Sa philosophie, fondée sur l’idée que la société a perverti l’homme, naturellement bon, a largement influencé le mouvement républicain français.

Avertissement : Ce document est une synthèse de l’ouvrage de référence susvisé, réalisé par les équipes d’Élucid ; il a vocation à retranscrire les grandes idées de cet ouvrage et n’a pas pour finalité de reproduire son contenu. Pour approfondir vos connaissances sur ce sujet, nous vous invitons à acheter l’ouvrage de référence chez votre libraire. La couverture, les images, le titre et autres informations relatives à l’ouvrage de référence susvisé restent la propriété de son éditeur.

NB : L’ouvrage étant particulièrement long, nous avons choisi de ne pas synthétiser certains chapitres.

Synthèse de l’ouvrage

Livre premier

I. Sujet de ce premier livre

L’ordre social est un droit sacré, qui sert de base à tous les autres. Cependant, ce droit ne nous vient pas de la nature, mais naît des conventions entre les hommes, qui feront l’objet de ce livre.
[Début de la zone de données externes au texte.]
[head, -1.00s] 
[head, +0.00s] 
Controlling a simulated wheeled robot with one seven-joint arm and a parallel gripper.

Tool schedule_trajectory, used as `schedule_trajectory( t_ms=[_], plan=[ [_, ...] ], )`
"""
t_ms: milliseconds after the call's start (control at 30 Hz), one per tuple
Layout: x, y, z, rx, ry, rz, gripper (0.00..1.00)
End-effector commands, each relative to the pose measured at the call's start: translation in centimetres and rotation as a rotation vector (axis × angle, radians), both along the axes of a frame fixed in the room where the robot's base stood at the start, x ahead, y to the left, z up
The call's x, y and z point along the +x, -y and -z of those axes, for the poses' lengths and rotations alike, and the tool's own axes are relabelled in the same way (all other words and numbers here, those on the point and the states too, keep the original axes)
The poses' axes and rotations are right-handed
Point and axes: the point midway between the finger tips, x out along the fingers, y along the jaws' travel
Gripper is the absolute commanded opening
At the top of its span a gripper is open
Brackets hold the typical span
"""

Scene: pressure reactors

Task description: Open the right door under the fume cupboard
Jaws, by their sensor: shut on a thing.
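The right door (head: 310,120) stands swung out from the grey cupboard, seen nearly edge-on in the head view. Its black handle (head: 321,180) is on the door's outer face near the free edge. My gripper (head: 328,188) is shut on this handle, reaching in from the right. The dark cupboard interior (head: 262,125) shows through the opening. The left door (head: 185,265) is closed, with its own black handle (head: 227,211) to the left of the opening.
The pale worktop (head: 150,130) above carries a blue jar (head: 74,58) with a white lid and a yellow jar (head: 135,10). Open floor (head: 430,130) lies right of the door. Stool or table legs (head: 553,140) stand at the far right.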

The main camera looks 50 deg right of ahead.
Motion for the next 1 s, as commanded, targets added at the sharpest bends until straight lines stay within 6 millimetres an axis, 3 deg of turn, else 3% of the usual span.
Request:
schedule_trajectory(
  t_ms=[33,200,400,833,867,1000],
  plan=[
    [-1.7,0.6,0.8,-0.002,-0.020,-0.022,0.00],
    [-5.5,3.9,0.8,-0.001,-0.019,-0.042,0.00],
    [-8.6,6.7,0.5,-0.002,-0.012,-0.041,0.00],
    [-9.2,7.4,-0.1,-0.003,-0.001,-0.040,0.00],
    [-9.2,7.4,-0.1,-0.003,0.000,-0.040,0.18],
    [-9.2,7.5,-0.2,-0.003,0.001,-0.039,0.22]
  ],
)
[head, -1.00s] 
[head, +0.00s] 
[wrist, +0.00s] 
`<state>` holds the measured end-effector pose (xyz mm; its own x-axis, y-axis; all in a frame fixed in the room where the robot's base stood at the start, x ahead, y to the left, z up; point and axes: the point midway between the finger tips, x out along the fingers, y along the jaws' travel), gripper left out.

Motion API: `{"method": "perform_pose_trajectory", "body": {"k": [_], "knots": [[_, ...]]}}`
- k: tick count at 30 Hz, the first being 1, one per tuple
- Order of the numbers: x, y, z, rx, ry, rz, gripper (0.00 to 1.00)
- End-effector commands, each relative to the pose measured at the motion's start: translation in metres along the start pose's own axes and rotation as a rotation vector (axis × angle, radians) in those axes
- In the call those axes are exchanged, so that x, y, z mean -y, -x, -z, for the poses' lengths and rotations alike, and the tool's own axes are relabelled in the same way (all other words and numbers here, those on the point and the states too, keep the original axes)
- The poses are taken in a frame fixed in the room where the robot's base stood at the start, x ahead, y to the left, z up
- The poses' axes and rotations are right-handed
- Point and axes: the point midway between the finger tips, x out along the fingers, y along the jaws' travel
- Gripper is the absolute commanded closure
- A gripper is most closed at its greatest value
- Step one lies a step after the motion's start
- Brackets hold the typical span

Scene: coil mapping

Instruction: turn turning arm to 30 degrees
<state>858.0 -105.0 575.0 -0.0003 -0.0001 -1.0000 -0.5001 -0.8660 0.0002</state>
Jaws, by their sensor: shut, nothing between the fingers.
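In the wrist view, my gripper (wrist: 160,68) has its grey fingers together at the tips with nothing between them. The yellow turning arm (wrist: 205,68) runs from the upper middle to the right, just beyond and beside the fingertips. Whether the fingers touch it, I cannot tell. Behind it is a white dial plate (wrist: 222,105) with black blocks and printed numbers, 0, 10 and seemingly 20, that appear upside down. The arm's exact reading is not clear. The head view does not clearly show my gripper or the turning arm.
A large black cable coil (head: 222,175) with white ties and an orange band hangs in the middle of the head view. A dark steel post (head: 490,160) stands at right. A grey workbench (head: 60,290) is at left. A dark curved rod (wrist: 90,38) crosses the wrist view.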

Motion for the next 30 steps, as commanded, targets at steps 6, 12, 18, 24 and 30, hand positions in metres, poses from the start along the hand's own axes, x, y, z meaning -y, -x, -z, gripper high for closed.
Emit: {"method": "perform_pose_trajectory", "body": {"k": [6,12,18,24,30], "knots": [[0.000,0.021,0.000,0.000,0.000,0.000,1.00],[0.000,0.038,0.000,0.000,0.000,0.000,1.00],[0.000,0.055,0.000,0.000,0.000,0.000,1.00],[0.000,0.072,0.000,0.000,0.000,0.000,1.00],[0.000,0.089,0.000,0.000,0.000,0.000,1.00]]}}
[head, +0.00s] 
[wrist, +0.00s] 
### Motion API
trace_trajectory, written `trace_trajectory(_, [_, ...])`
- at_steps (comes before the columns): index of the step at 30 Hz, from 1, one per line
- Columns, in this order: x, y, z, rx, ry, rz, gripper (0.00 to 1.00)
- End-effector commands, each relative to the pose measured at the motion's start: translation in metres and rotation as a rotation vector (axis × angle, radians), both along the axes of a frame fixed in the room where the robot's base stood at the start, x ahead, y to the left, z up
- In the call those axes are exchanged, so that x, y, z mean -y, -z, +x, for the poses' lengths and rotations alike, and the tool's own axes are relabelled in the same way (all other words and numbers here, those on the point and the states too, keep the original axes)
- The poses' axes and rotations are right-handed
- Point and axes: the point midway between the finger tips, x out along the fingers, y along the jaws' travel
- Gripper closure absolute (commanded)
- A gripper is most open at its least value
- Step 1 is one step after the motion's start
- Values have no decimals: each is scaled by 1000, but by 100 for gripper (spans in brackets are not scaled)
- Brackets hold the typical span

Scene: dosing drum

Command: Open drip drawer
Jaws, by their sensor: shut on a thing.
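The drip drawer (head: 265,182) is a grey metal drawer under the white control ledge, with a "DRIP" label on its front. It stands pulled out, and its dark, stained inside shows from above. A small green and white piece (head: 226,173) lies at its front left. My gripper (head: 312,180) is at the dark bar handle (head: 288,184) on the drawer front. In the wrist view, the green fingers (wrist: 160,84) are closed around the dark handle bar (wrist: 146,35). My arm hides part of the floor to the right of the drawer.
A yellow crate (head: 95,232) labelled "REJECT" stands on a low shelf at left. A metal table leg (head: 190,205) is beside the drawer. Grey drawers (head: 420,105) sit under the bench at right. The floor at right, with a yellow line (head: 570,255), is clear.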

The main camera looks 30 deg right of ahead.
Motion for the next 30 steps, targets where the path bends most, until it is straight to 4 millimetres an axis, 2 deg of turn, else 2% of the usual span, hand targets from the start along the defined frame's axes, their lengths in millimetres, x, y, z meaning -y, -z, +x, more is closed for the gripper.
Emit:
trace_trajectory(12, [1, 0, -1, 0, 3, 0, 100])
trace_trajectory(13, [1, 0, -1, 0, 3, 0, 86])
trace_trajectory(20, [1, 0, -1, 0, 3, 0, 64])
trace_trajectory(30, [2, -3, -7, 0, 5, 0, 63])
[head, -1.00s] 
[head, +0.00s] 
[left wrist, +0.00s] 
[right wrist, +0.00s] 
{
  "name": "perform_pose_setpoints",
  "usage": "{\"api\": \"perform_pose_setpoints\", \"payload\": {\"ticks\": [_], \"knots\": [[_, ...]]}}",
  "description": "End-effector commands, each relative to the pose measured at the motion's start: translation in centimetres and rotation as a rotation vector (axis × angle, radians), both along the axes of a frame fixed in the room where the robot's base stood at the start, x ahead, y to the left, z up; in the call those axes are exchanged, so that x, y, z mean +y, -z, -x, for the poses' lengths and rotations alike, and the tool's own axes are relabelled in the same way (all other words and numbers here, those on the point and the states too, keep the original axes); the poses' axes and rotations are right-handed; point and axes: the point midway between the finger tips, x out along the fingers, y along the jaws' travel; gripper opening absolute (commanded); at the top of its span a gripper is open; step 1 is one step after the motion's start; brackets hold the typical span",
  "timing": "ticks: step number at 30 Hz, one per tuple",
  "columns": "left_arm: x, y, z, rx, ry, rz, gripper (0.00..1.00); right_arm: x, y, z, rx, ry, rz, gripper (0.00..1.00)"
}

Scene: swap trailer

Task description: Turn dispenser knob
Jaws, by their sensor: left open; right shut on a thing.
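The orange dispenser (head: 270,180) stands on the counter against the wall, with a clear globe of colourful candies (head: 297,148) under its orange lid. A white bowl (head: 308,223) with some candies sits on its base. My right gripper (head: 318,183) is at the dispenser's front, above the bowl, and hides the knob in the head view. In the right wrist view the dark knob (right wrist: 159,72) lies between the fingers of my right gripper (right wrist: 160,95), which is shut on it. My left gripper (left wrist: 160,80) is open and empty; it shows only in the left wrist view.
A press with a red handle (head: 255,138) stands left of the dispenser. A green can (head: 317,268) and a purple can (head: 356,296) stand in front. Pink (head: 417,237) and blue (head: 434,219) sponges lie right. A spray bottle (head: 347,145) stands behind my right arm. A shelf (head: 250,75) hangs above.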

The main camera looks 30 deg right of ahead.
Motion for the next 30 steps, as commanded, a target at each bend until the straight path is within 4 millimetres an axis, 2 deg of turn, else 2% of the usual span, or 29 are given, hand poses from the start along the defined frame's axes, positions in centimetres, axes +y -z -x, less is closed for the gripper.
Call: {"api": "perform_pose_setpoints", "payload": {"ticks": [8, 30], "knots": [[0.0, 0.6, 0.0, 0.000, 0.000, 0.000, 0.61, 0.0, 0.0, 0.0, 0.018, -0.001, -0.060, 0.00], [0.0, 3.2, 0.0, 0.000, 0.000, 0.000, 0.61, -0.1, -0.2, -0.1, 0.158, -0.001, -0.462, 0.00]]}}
II. Des premières sociétés

La famille est le premier modèle des sociétés politiques : le chef est à l’image du père, le peuple, des enfants. Tous étant nés égaux et libres, ils n’aliènent leur liberté que pour leur utilité. Est ensuite apparu l’esclavage, qui retirait tout aux hommes, y compris leur désir d’en sortir. Ils finissaient par aimer leur servitude. En somme, si la force a fait les premiers esclaves, c’est leur lâcheté qui a perpétué l’esclavage.

III. Du droit du plus fort

L’obéissance au plus fort est un acte de nécessité, au mieux, de prudence, mais n’est pas un devoir. En effet, si l’on devient soi-même le plus fort, la désobéissance devient légitime. Convenons donc que la force ne fait pas droit.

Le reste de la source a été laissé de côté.